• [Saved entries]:
<<<<
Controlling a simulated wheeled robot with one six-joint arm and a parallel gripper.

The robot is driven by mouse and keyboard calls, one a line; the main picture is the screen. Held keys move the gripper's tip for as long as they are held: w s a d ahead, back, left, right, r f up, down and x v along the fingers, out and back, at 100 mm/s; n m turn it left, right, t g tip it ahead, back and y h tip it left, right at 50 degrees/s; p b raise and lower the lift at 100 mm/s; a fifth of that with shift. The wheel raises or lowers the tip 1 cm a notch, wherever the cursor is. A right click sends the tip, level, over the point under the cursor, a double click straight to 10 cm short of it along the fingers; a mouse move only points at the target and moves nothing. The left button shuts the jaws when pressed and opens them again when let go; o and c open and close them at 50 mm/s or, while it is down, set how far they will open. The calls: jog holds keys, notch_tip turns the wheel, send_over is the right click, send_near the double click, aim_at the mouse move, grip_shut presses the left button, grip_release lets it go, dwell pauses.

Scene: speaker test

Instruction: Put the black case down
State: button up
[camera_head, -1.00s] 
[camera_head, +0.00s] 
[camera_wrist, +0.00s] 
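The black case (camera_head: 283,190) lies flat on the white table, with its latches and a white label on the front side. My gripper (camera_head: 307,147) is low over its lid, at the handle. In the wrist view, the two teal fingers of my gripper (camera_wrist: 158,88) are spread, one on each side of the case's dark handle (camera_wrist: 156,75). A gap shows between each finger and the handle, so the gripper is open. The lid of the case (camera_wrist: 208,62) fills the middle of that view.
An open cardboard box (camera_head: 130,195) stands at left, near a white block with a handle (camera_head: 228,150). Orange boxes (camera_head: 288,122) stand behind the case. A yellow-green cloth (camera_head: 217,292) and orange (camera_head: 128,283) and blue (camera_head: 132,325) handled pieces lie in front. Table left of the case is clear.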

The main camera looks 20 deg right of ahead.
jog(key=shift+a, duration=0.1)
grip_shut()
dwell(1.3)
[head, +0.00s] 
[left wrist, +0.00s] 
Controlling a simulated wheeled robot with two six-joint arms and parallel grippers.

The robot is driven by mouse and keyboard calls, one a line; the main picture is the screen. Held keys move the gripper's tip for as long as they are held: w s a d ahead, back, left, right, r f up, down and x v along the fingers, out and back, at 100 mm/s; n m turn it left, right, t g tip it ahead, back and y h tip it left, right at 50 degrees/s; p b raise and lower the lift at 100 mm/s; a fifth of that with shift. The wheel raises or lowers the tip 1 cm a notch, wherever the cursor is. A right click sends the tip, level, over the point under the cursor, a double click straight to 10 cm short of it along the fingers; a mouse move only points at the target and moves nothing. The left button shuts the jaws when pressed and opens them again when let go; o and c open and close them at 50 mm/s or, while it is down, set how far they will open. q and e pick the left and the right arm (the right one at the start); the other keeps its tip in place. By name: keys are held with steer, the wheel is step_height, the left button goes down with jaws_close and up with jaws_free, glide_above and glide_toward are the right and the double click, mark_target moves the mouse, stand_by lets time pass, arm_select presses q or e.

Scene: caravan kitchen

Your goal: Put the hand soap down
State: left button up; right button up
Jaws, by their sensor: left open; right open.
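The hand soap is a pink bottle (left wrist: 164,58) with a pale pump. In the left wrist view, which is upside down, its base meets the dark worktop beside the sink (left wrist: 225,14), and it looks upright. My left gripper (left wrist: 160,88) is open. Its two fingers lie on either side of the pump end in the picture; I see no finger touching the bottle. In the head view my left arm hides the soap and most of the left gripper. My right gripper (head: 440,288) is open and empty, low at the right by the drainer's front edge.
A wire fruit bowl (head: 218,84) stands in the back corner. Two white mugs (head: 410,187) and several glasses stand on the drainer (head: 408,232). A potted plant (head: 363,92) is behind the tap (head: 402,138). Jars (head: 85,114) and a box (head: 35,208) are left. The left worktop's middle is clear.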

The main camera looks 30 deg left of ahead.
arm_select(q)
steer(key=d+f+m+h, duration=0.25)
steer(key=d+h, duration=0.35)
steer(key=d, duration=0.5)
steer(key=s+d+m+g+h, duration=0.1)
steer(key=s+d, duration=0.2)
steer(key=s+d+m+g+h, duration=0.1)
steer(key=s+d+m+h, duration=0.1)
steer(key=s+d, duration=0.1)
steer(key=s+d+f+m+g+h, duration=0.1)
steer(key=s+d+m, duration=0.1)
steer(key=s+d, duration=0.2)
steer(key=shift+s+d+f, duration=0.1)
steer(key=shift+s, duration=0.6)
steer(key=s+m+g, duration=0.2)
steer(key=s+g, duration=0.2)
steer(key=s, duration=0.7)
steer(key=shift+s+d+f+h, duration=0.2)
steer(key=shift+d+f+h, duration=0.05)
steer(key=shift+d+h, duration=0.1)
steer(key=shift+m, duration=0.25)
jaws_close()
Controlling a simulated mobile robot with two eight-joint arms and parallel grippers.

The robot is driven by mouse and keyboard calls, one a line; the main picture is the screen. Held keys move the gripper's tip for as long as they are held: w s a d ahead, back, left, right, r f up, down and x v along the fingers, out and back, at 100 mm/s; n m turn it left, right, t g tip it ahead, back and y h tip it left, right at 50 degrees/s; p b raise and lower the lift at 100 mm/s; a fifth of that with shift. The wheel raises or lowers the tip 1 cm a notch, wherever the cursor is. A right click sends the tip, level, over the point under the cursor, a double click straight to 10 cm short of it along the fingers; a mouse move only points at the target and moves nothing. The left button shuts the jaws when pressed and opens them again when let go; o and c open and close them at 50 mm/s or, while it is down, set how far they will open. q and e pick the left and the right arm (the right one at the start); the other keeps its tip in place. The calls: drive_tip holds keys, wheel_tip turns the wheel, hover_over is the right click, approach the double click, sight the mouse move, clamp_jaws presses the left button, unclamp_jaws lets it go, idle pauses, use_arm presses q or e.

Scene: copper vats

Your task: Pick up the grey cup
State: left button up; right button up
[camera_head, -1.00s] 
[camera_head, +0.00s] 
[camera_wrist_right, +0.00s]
>>>>
<<<<
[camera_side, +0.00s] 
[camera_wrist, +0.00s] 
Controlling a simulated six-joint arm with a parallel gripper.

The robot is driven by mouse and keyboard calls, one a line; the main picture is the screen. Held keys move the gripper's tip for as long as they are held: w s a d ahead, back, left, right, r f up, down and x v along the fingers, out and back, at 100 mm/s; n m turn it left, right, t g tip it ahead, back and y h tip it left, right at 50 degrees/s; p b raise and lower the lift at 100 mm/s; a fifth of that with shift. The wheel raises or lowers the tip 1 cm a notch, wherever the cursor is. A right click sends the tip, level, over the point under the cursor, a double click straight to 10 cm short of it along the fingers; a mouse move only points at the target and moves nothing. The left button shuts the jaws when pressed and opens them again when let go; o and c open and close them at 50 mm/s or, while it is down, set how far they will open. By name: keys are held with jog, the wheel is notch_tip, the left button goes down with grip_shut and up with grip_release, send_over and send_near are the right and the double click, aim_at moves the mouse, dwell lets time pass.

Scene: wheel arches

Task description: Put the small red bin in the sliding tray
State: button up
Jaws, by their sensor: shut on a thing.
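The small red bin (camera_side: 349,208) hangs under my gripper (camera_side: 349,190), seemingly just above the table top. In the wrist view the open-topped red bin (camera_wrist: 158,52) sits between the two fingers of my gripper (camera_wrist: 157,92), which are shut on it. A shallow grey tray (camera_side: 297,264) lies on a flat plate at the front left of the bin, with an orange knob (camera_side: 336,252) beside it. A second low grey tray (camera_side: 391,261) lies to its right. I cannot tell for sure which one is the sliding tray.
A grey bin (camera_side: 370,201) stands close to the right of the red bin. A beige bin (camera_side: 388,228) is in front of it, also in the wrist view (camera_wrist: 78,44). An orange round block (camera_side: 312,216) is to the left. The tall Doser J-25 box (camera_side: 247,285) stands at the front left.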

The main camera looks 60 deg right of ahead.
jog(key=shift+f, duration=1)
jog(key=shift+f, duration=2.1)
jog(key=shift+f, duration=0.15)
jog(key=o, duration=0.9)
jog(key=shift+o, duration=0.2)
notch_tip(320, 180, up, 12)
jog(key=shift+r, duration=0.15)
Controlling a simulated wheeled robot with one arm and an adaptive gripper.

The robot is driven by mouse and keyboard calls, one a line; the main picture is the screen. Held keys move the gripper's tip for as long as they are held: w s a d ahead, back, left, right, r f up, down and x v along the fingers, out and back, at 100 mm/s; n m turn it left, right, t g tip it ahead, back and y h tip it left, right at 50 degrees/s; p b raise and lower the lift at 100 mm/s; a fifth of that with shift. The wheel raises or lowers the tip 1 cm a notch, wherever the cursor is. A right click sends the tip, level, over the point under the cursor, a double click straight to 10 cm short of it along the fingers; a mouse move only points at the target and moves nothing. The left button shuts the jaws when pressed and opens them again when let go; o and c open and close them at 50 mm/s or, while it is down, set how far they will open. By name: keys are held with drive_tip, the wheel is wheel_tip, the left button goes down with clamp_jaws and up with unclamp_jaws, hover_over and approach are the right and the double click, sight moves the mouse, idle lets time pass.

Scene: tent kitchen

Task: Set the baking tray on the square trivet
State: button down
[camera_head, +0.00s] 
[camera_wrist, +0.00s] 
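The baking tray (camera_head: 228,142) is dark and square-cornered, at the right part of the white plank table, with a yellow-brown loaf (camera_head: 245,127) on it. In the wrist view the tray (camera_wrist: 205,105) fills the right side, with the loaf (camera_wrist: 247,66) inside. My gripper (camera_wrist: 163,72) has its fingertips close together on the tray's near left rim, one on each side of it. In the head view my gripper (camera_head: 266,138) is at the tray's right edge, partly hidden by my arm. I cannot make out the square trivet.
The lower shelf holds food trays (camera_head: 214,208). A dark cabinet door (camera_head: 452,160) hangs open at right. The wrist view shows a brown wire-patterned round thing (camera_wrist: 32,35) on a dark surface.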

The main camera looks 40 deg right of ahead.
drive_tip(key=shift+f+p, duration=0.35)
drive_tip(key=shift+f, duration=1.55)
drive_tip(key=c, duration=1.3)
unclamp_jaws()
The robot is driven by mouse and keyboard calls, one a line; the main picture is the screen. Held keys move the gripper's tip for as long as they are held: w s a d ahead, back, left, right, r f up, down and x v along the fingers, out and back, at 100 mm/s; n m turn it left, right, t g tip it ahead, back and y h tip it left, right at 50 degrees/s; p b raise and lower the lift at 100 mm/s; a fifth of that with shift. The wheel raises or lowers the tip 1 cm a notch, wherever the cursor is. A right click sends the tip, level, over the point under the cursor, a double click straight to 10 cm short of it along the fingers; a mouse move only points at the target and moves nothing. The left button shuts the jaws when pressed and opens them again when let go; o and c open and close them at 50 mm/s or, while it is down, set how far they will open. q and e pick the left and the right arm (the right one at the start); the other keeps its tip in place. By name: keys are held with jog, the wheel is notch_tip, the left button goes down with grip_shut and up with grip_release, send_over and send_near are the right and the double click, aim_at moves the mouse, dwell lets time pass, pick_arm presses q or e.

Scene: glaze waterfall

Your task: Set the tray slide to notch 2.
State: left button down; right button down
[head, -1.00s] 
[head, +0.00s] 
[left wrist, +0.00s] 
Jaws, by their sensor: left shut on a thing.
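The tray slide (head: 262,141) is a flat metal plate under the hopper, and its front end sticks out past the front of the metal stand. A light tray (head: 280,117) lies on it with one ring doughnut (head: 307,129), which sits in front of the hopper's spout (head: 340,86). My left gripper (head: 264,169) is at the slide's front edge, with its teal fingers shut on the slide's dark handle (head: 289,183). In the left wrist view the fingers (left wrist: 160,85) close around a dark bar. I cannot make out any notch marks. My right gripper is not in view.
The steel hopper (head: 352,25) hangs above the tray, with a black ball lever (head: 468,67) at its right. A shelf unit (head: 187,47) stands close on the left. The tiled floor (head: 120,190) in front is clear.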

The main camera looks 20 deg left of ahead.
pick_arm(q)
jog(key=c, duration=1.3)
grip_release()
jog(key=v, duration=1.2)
>>>>
<<<<
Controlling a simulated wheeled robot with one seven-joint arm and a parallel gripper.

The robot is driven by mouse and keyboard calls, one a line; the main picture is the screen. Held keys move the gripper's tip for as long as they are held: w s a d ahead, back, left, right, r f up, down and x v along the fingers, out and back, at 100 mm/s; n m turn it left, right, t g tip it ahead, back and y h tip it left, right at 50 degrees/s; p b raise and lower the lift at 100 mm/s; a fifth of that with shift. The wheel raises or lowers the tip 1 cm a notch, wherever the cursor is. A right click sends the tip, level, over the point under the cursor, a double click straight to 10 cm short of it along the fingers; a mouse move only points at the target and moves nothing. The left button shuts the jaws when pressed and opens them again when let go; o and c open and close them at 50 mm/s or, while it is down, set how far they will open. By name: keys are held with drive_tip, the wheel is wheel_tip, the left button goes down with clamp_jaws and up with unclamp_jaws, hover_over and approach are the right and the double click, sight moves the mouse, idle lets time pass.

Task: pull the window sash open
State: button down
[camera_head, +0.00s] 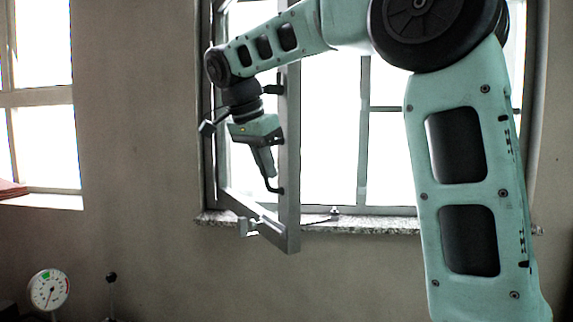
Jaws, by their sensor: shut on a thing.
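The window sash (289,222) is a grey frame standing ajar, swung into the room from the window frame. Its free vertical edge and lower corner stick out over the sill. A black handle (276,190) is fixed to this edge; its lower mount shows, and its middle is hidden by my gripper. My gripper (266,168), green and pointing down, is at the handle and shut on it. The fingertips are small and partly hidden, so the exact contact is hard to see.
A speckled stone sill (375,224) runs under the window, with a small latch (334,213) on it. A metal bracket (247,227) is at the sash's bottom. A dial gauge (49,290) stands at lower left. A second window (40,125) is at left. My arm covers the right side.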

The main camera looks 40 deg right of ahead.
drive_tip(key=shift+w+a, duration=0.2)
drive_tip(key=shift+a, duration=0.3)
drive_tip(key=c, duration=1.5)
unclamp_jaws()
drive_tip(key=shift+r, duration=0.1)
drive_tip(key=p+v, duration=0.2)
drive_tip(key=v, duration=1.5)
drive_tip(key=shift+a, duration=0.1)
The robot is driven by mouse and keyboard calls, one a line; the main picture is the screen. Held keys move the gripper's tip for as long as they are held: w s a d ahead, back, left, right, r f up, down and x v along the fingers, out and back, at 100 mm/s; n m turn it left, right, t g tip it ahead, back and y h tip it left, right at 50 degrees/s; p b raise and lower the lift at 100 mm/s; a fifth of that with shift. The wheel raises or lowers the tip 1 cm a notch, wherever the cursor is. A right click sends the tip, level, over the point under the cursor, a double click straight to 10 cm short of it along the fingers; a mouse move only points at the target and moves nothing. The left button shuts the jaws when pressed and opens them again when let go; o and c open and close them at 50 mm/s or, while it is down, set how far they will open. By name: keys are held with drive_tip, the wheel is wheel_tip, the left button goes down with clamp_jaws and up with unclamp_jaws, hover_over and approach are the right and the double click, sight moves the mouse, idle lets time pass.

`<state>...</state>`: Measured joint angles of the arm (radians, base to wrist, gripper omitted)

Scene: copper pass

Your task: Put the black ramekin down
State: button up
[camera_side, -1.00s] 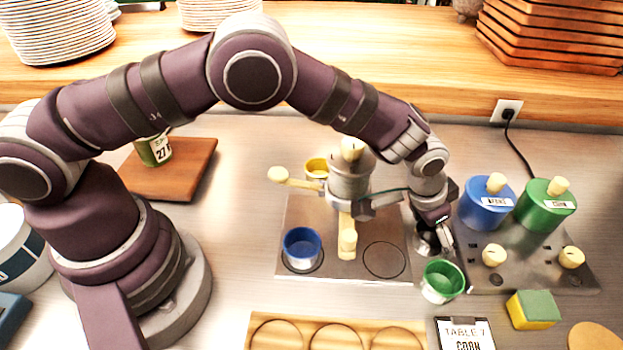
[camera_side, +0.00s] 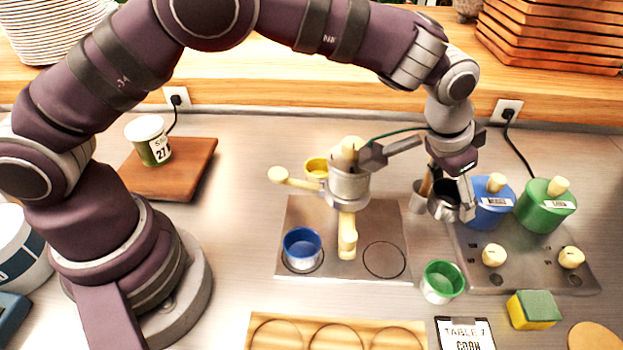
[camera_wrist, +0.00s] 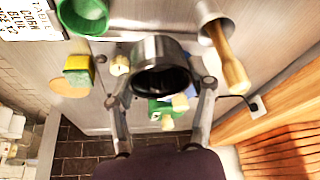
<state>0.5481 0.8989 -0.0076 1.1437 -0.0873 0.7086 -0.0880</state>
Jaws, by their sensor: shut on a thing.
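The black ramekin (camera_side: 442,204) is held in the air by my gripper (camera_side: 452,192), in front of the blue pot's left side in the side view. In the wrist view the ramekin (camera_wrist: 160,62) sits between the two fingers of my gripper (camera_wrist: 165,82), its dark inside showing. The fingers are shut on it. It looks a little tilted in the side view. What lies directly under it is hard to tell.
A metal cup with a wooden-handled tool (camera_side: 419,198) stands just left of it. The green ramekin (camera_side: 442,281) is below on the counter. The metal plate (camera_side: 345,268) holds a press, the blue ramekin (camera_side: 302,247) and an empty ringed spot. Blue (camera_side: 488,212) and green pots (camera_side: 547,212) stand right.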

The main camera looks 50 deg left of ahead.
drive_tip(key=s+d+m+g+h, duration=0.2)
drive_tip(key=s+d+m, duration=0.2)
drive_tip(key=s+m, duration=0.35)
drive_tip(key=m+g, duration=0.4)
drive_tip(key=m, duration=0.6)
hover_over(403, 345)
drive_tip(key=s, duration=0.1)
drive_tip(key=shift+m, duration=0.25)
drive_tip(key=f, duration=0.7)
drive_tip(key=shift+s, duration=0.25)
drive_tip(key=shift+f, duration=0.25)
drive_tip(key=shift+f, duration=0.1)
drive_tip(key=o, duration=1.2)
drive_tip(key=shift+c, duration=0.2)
>>>>
• [Task description]:
Your task is to output exactly the lines from the one with "The main camera looks 20 deg right of ahead." through the one with "Controlling a simulated wheeled robot with two", counting both ends.

• [Answer to the task]:
The main camera looks 20 deg right of ahead.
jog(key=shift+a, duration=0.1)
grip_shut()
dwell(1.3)
[head, +0.00s] 
[left wrist, +0.00s] 
Controlling a simulated wheeled robot with two six-joint arms and parallel grippers.

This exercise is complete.